Tuesday, June 07, 2005

India is the outsourcing benchmark

From:computing news

Once a year, the Indian IT industry hosts a London conference to persuade UK organisations to outsource their technology or business operations to the sub-continent.
The event last week, organised by India's National Association of Software and Service Companies (Nasscom), presented a story that is by now pretty familiar to most IT directors.
Indian outsourcing can save companies as much as 50 per cent of their operational costs, says Nasscom.
Companies such as Standard Chartered, HSBC and Channel 4 rely heavily on Indian service providers. All of British Airways' back-office ticketing is in India.
Analyst Richard Holway predicts that an Indian IT company will soon be among the top five technology vendors in the world.
The business facts are impressive. But it's only when you look into some of the statistics behind the remarkable rise of the country's IT providers that you start to appreciate just what a powerhouse is being created.

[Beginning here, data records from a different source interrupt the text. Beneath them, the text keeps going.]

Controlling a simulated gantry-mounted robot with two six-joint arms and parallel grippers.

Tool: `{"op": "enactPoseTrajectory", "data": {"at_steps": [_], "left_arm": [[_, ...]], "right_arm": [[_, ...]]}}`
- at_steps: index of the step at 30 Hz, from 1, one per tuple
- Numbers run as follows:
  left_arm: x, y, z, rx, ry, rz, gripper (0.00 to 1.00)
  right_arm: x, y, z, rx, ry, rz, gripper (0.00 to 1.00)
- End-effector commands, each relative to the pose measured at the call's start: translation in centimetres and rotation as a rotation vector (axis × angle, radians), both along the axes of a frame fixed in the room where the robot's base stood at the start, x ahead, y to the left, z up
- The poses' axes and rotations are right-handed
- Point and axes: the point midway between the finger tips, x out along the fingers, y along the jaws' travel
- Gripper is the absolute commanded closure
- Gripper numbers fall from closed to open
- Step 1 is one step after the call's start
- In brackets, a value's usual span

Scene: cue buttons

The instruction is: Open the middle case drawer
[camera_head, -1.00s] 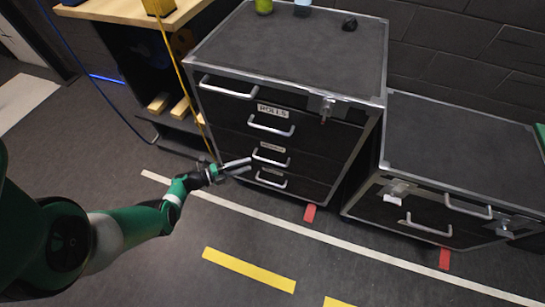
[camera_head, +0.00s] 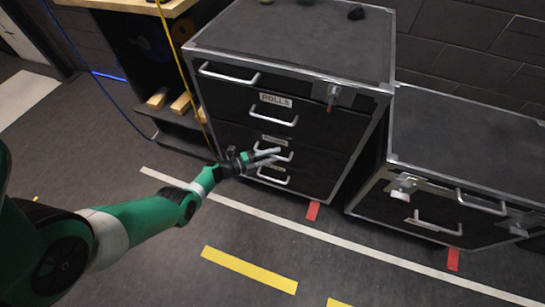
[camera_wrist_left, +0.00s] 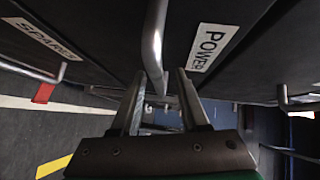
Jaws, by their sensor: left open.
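The black case (camera_head: 335,140) with metal edges has several stacked drawers with silver bar handles. The drawer below the one labelled ROLLS has a handle (camera_head: 289,156) partly covered by my left gripper (camera_head: 278,157). In the left wrist view a drawer with a POWER label (camera_wrist_left: 210,47) shows close up, its handle (camera_wrist_left: 153,40) running down between the fingertips of my left gripper (camera_wrist_left: 161,76). The fingers are open, one on each side of the bar, with gaps showing; contact cannot be told. The drawer fronts look flush. My right gripper is not in view.
The ROLLS drawer handle (camera_head: 274,117) is above and the bottom drawer handle (camera_head: 272,177) below. A lower black case (camera_head: 455,150) stands on the right. A wooden-topped bench (camera_head: 165,8) stands on the left. The floor in front is clear, with painted lines.

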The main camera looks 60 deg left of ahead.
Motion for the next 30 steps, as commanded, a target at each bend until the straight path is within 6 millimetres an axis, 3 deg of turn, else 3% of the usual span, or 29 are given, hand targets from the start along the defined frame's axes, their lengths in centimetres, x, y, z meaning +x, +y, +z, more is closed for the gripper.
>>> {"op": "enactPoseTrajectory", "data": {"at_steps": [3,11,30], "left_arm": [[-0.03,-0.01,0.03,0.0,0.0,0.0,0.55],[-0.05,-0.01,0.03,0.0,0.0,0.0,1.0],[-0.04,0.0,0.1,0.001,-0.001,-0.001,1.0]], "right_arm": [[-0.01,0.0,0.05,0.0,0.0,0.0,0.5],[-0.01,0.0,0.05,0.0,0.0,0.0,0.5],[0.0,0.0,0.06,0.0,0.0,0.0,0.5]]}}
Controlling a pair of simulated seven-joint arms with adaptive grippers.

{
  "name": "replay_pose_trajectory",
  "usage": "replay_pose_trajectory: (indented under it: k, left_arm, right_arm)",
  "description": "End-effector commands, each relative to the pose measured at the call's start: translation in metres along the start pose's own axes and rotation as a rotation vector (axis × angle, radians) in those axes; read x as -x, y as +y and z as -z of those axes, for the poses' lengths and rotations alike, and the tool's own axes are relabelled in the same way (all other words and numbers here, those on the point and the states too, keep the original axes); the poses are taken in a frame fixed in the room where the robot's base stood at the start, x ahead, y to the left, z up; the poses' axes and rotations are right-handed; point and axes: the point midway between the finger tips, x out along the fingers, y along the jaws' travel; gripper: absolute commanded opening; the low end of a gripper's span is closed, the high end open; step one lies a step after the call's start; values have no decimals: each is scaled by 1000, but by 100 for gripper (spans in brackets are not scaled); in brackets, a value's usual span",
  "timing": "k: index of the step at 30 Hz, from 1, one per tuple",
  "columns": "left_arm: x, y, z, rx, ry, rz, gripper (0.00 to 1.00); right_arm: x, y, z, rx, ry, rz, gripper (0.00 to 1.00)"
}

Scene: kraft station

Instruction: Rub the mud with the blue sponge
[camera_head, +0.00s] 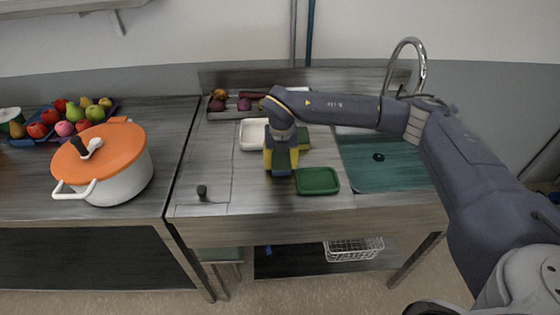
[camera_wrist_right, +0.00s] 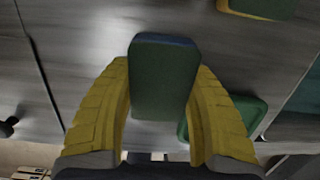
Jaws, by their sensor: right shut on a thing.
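My right gripper (camera_head: 281,170) is over the middle of the counter, pointing down. Its yellow fingers (camera_wrist_right: 160,120) are shut on a block with a dark green face and a bluish edge, the blue sponge (camera_wrist_right: 163,80). The held sponge also shows between the fingers in the head view (camera_head: 281,157). I cannot tell whether it touches the counter. I cannot make out any mud on the counter; the arm and gripper hide part of it. My left gripper is not in view.
A green tray (camera_head: 317,181) lies just right of the gripper, a yellow-green sponge (camera_head: 304,139) behind it. A white tray (camera_head: 247,135) is behind left, a sink (camera_head: 385,172) to the right. A small black knob-like thing (camera_head: 202,192) stands front left. An orange-lidded pot (camera_head: 120,175) is farther left.

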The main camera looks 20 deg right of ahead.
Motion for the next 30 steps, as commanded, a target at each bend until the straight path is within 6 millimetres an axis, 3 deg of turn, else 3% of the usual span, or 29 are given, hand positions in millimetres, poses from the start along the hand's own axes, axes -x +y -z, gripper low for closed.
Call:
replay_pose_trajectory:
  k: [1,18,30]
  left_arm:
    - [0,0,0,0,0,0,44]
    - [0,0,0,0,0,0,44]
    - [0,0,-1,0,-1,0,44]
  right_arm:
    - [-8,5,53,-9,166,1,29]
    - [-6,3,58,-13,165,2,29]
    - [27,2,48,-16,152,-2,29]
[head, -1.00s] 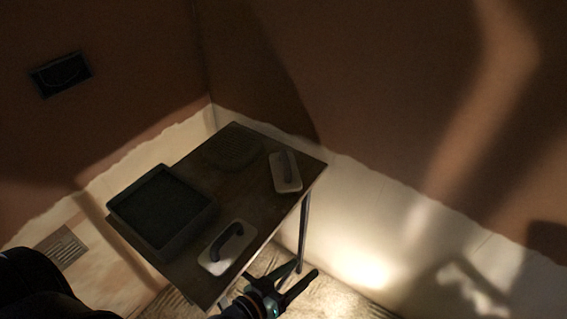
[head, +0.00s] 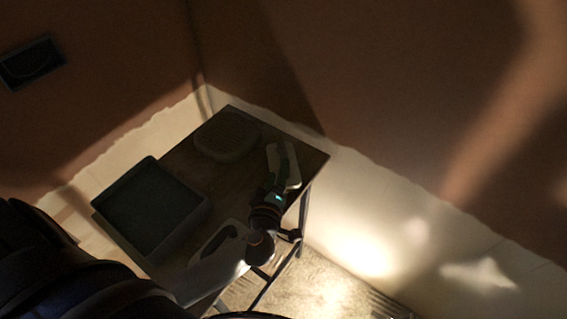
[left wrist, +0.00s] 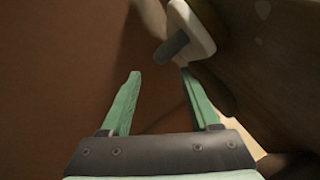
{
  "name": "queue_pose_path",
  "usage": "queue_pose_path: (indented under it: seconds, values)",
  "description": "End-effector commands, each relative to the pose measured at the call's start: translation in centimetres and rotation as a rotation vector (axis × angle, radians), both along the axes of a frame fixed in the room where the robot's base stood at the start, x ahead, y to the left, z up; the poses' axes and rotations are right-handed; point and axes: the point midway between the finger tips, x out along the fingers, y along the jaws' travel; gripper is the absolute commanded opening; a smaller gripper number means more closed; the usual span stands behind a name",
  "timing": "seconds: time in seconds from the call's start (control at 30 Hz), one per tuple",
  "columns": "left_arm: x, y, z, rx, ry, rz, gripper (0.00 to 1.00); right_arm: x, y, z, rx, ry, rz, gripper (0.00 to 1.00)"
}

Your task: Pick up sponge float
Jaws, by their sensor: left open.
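Two floats with pale flat bases and dark bar handles lie on a small table (head: 184,160) in the head view. One float (head: 293,168) is near the table's far right edge, the other (head: 205,252) near the front. I cannot tell from looks which is the sponge float. My left gripper (head: 280,168) is open over the far float and partly hides it. In the left wrist view the far float (left wrist: 203,30) is beyond the open green fingers (left wrist: 159,73), its grey handle near the right fingertip. Nothing is between the fingers. My right gripper is not in view.
A dark square tray (head: 106,216) stands at the table's left. A dark rounded block (head: 227,135) lies at the back. Walls close in behind the table and to its right. My left arm covers part of the front float.

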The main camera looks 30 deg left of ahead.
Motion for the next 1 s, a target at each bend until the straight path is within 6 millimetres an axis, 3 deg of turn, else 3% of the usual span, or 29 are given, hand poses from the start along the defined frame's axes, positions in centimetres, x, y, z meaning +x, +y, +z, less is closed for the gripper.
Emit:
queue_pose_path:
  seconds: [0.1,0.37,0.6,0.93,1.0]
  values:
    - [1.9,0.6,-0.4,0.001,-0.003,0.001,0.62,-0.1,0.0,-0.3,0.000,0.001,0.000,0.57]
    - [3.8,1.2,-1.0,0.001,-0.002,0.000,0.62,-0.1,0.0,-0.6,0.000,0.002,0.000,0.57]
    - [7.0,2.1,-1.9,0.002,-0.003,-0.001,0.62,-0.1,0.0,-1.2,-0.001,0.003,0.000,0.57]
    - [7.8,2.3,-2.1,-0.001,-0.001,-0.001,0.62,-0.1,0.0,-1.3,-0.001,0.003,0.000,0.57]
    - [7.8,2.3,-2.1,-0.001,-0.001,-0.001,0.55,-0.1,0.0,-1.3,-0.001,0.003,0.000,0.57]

It was difficult not to be impressed by the way IT has been identified as an area where India can have an enormous global influence as well as boosting its own economy.
IT exports are currently $10bn (£6bn) (more than $2bn of which is from Europe), and growing by 30 per cent a year. Compare that to the depressed sector worldwide.

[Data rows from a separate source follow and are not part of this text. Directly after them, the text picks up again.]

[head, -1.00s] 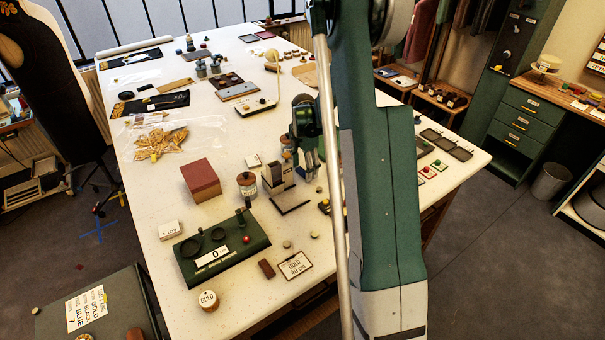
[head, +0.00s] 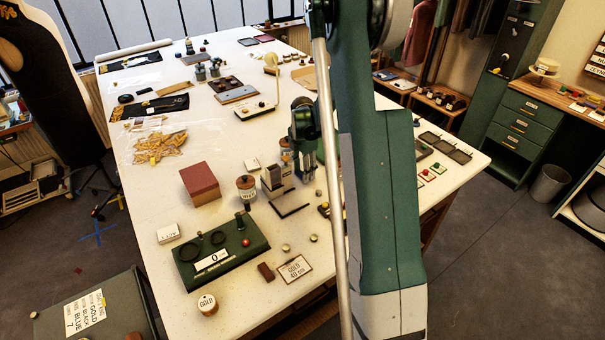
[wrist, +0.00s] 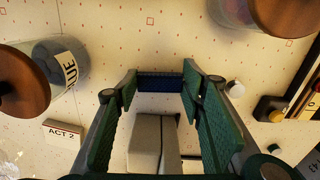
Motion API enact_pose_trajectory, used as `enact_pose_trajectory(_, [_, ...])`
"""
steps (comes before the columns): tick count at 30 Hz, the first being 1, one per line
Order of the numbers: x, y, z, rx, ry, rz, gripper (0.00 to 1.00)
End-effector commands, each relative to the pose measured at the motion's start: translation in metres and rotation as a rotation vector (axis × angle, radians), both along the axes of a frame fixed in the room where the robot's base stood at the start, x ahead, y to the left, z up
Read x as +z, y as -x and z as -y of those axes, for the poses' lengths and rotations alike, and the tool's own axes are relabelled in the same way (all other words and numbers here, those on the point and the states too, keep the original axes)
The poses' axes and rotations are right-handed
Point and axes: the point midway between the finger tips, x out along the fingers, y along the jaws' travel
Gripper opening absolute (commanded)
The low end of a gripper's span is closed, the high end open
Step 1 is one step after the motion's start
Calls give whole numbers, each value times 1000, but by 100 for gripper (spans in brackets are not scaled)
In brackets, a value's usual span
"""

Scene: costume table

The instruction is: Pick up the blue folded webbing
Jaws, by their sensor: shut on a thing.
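The blue folded webbing (wrist: 160,82) shows in the wrist view as a dark blue strip spanning the gap between my fingertips. My gripper (wrist: 161,86) is shut on it, with one green-padded finger at each end of the strip. In the head view my gripper (head: 306,158) hangs over the middle of the table, partly hidden by my arm. I cannot make out the webbing in the head view. How far the strip is above the tabletop is hard to tell.
A grey block-like stand (wrist: 153,140) is just below the strip in the wrist view. A jar marked BLUE (wrist: 68,68) and an ACT 2 card (wrist: 65,132) lie left. Another wooden-lidded jar (wrist: 285,15) is upper right.

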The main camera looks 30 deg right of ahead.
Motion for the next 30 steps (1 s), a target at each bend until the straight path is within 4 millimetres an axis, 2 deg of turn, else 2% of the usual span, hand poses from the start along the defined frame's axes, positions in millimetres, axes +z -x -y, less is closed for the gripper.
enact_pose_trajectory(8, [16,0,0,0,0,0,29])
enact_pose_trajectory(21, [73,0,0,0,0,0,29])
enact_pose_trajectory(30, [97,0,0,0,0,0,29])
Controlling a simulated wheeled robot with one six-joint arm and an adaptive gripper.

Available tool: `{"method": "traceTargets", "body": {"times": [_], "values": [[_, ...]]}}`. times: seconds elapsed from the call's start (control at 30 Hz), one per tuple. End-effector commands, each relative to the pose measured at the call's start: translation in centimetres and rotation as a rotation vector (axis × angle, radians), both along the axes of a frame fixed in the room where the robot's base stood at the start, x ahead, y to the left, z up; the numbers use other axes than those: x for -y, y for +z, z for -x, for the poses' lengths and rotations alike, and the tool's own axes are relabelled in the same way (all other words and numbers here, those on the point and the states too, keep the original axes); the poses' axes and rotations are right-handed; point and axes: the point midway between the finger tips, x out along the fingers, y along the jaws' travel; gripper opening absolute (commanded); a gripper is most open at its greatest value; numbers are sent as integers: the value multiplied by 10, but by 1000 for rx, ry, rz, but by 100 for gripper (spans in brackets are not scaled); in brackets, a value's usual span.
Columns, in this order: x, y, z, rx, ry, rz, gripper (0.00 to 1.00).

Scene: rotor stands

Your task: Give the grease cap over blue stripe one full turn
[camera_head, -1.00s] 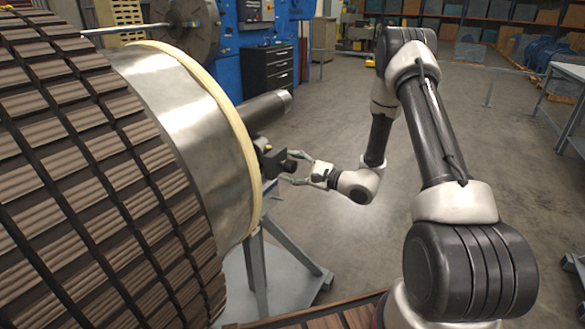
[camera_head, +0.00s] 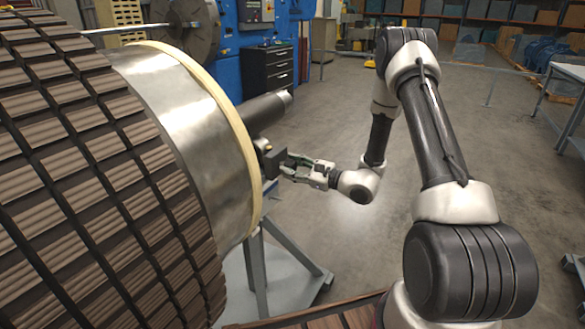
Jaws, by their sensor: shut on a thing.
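My gripper (camera_head: 288,166) reaches in from the right at the end of the rotor. Its fingers are closed together on the small dark grease cap, which they now largely hide. The cap sits on the right side of a dark block (camera_head: 271,161) by the rotor's shaft end. A small brass-coloured piece (camera_head: 267,147) shows on top of that block. No blue stripe can be made out, so I cannot tell the cap's stripe from here.
The large rotor (camera_head: 110,180) with brown slats and a metal drum fills the left. A grey stand (camera_head: 262,275) is below. Open floor (camera_head: 320,115) lies behind and to the right.

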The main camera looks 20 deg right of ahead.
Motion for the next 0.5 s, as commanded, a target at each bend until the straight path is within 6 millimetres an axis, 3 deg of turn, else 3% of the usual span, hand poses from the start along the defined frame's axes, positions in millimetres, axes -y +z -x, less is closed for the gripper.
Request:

By 2008, Karnik predicts that export earnings will be $50bn (£30bn), with total revenues of $87bn (£53bn). IT will account for 25 per cent of all exports and eight per cent of India's GDP, but will be generated from just 0.25 per cent of the population.
Every year, there are 500,000 new IT and engineering graduates in India. The country's five Institutes of Technology take just 1,000 students a year for their elite courses - and receive nearly one million applicants.